THE REQUEST: Copy each line below exactly and leave the pictures out.

DATA SECTION:

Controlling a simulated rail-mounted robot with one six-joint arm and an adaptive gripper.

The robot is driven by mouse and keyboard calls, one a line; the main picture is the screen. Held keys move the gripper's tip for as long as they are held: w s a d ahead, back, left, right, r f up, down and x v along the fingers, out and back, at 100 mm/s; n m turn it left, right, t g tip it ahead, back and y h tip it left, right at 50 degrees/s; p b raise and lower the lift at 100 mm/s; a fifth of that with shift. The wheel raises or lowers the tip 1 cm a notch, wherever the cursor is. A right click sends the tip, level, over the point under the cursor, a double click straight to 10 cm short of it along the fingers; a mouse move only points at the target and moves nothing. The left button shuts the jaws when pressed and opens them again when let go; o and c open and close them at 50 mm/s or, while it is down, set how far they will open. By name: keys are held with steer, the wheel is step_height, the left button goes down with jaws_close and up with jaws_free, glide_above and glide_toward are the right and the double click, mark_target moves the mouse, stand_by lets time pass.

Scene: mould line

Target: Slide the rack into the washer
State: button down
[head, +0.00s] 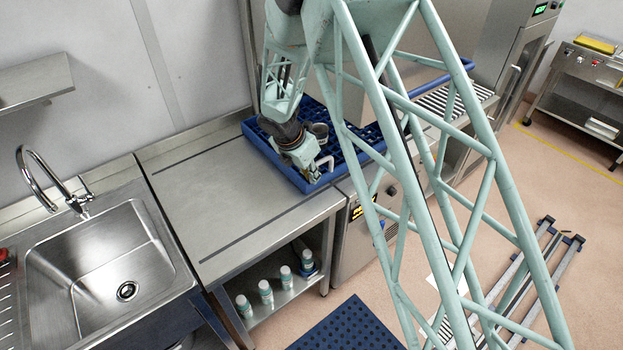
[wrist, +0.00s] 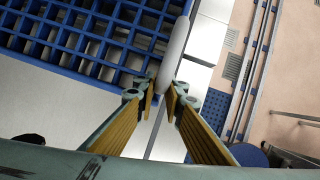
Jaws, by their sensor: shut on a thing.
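The blue lattice rack (head: 292,172) lies flat at the right end of the steel table, partly hidden by my arm. Its right part reaches onto the washer (head: 350,243), a steel unit with a lit panel, beside the table. The washer's opening is mostly hidden behind my arm. My gripper (head: 318,172) is at the rack's near edge, by a pale handle. In the wrist view my gripper (wrist: 161,100) has its yellow-padded fingers closed on that handle (wrist: 173,50), with the rack's grid (wrist: 85,40) beyond.
The steel table (head: 225,200) is bare left of the rack. A sink (head: 105,265) with a tap is at left. Several bottles (head: 265,290) stand on the shelf below. A roller conveyor (head: 470,93) lies past the washer. A blue mat (head: 345,328) is on the floor.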

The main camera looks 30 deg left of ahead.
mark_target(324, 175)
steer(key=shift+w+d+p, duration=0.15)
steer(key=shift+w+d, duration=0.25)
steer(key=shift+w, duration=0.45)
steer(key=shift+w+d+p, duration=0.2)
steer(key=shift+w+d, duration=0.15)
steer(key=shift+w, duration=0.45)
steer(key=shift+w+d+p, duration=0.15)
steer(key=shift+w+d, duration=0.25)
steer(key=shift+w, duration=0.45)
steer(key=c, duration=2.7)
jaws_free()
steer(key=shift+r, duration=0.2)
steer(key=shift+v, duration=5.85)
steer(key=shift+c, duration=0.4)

WRITTEN REPLY:
Controlling a simulated rail-mounted robot with one six-joint arm and an adaptive gripper.

The robot is driven by mouse and keyboard calls, one a line; the main picture is the screen. Held keys move the gripper's tip for as long as they are held: w s a d ahead, back, left, right, r f up, down and x v along the fingers, out and back, at 100 mm/s; n m turn it left, right, t g tip it ahead, back and y h tip it left, right at 50 degrees/s; p b raise and lower the lift at 100 mm/s; a fifth of that with shift. The wheel raises or lowers the tip 1 cm a notch, wherever the cursor is. A right click sends the tip, level, over the point under the cursor, a double click straight to 10 cm short of it along the fingers; a mouse move only points at the target and moves nothing. The left button shuts the jaws when pressed and opens them again when let go; o and c open and close them at 50 mm/s or, while it is down, set how far they will open. By name: keys are held with steer, the wheel is step_height, the left button goes down with jaws_close and up with jaws_free, glide_above and glide_toward are the right and the double click, mark_target moves the mouse, stand_by lets time pass.

Scene: mould line

Target: Slide the rack into the washer
State: button down
[head, +0.00s] 
[wrist, +0.00s] 
Jaws, by their sensor: shut on a thing.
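The blue lattice rack (head: 292,172) lies flat at the right end of the steel table, partly hidden by my arm. Its right part reaches onto the washer (head: 350,243), a steel unit with a lit panel, beside the table. The washer's opening is mostly hidden behind my arm. My gripper (head: 318,172) is at the rack's near edge, by a pale handle. In the wrist view my gripper (wrist: 161,100) has its yellow-padded fingers closed on that handle (wrist: 173,50), with the rack's grid (wrist: 85,40) beyond.
The steel table (head: 225,200) is bare left of the rack. A sink (head: 105,265) with a tap is at left. Several bottles (head: 265,290) stand on the shelf below. A roller conveyor (head: 470,93) lies past the washer. A blue mat (head: 345,328) is on the floor.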

The main camera looks 30 deg left of ahead.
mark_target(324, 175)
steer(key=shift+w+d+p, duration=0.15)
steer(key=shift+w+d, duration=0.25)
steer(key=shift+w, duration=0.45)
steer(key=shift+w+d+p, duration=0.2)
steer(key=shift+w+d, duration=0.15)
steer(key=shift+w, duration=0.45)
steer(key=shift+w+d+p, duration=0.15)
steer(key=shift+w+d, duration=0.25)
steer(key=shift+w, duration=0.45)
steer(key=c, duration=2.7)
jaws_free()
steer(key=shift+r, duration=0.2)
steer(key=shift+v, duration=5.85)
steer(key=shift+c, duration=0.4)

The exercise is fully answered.